更新などの処理、カーソル処理(declare cursor)ではパラレルクエリは利用できない。読み込みなどの参照処理で利用できる。create table as select ...では参照処理結果をパラレルで処理する。

パラレル安全

パラレル安全は、利用される関数がパラレル処理ができるかどうかを示すもので、パラレル安全な関数が利用される。

workerプロセス

workerプロセスのworkerの上限が決まっているので、それを超えたworker数では処理できない。

起動条件

サイズの小さなデータにパラレルクエリは相性が悪い。デフォルトでは、テーブルサイズ8MB以上(インデックスサイズ512KB)でworker2つ、24MB以上でworker3つ、72MB以上でworker4つとなる。

パラメタ設定

パラメタ	デフォルト	反映タイミング	説明
max_worker_processes	8	PostgreSQL起動時	動的プロセスworkerの最大数
max_parallel_workers	8	任意	パラレルクエリのworkerの最大数
max_parallel_workers_per_gather	2	任意	パラレルクエリでのスキャンや集計処理あたりの最大数
max_parallel_table_scan_size	8MB	任意	パラレルクエリの実行最小テーブルサイズ
max_parallel_index_scan_size	512KB	任意	パラレルクエリの実行最小インデックスサイズ

パラレルクエリの効果

まずはパラレルクエリがない状態の実行計画をみていく。ordersテーブルへのスキャンに始まり、32434489行を1ループしている。7042ミリ秒かかっている。

set max_parallel_workers_per_gather to 0;
explain (analyze on, timing off, costs off) select count(1) from public.orders;

                       QUERY PLAN                        
---------------------------------------------------------
 Aggregate (actual rows=1 loops=1)
   ->  Seq Scan on orders (actual rows=32434489 loops=1)
 Planning Time: 5.554 ms
 Execution Time: 7042.972 ms
(4 rows)

次に、worker数を2にする。つまり、leaderが1つで、parallel workerが2つ起動する状態。4435ミリ秒かかっている。32434489を3(1+2)つに割ると10811496なので、この行数を各workerがスキャンし、その結果を集計している。

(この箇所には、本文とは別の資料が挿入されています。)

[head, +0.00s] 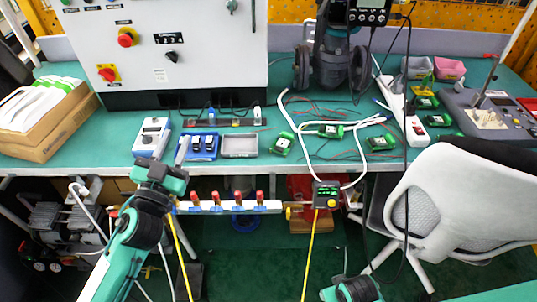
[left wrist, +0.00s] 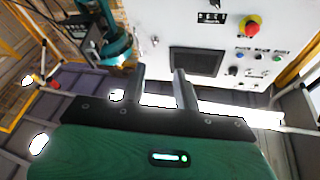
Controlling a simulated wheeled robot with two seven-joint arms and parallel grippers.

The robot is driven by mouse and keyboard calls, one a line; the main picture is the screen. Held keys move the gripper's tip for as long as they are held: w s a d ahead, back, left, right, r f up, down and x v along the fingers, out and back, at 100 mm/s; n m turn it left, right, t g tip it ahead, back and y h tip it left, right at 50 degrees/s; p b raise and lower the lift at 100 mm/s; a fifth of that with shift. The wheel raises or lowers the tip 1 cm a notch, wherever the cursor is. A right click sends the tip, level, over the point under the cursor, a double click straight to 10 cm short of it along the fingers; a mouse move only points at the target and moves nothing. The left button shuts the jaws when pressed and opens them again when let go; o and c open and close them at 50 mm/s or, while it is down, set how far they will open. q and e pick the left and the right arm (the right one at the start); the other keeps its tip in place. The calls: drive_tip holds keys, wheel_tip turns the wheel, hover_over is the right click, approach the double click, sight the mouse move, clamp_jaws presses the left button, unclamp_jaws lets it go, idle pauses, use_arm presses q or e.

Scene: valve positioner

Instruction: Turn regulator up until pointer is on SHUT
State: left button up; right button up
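A small black and green device with a dark face (head: 327,195) sits at the right end of a white bar (head: 268,206) at the bench's front edge. It may be the valve positioner, but its pointer and SHUT mark are too small to read. A brass-coloured fitting (head: 289,212) juts from its left side; I cannot tell whether this is the regulator. My left gripper (head: 172,148) is above the bench's front edge, left of the device and apart from it. Its fingers are spread and empty in the left wrist view (left wrist: 162,88). My right gripper is out of view.
Red-handled valves (head: 217,199) line the white bar. A white control cabinet (head: 200,45) stands behind. A blue-and-white meter (head: 151,136) and blue tray (head: 199,146) lie near my left gripper. White cables (head: 320,133) loop above the device. A chair (head: 455,200) stands right.

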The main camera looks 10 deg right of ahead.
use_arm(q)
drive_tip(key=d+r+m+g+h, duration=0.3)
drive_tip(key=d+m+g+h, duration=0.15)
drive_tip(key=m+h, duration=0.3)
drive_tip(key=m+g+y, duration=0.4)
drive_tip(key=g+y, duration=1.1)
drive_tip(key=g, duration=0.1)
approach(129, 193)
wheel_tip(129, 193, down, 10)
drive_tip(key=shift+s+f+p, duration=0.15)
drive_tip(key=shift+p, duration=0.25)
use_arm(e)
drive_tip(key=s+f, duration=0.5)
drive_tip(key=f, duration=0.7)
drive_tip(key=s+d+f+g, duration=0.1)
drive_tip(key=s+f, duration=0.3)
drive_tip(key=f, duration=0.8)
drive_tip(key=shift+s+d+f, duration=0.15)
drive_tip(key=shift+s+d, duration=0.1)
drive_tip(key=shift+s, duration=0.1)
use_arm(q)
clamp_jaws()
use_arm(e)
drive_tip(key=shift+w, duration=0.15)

set max_parallel_workers_per_gather to 2;
explain (analyze on, timing off, costs off) select count(1) from public.orders;
                                  QUERY PLAN                                  
------------------------------------------------------------------------------
 Finalize Aggregate (actual rows=1 loops=1)
   ->  Gather (actual rows=3 loops=1)
         Workers Planned: 2
         Workers Launched: 2
         ->  Partial Aggregate (actual rows=1 loops=3)
               ->  Parallel Seq Scan on orders (actual rows=10811496 loops=3)
 Planning Time: 0.409 ms
 Execution Time: 4435.346 ms
(8 rows)

次に、worker数を4にする。5429ミリ秒かかっている。32434489を5(1+4)つに割ると6486898なので、この行数を各workerがスキャンし、その結果を集計している。

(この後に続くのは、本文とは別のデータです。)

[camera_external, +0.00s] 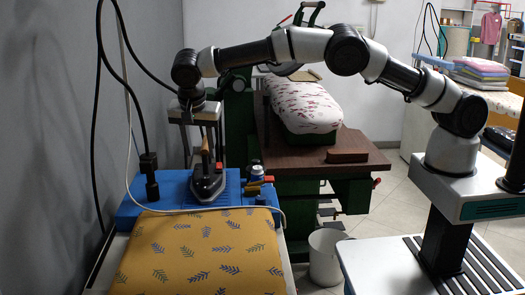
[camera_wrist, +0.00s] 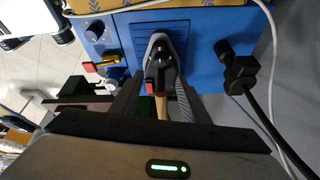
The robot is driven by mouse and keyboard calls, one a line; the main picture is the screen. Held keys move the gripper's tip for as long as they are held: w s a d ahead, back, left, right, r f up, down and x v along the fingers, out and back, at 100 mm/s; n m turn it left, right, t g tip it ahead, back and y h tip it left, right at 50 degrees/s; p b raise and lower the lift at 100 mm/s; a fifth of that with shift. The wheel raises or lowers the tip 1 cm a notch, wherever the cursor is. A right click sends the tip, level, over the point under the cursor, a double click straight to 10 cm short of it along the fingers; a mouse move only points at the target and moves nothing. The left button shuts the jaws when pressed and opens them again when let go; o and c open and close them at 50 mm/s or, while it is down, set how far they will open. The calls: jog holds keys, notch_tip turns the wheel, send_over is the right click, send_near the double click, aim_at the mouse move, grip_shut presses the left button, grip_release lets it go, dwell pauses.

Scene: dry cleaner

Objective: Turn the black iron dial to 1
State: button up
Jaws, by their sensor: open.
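A black and grey iron (camera_external: 207,183) with a wooden handle stands on a blue ironing unit (camera_external: 150,212). In the wrist view the iron (camera_wrist: 163,47) lies between my open fingers, with a red part at its rear. My gripper (camera_external: 201,140) points down above the iron, holding nothing; it also shows in the wrist view (camera_wrist: 158,88). I cannot tell which part is the iron dial, and no number can be read.
A yellow leaf-patterned board (camera_external: 200,255) lies in front of the unit. A black plug and cable (camera_external: 150,178) stand at its left, near the grey wall. A pale hose crosses the unit. A floral pressing board (camera_external: 300,103) stands behind, a white bin (camera_external: 326,257) to the right.

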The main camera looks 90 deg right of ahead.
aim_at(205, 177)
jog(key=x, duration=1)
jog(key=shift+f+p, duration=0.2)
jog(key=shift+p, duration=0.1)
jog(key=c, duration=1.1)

set max_parallel_workers_per_gather to 4;
explain (analyze on, timing off, costs off) select count(1) from public.orders;
                                 QUERY PLAN                                  
-----------------------------------------------------------------------------
 Finalize Aggregate (actual rows=1 loops=1)
   ->  Gather (actual rows=5 loops=1)
         Workers Planned: 4
         Workers Launched: 4
         ->  Partial Aggregate (actual rows=1 loops=5)
               ->  Parallel Seq Scan on orders (actual rows=6486898 loops=5)
 Planning Time: 0.118 ms
 Execution Time: 5429.966 ms
(8 rows)

worker数を増やしたからといって、3000万くらいのデータであれば、worker数は2つで十分らしく、それ以上は効率が悪くなっている。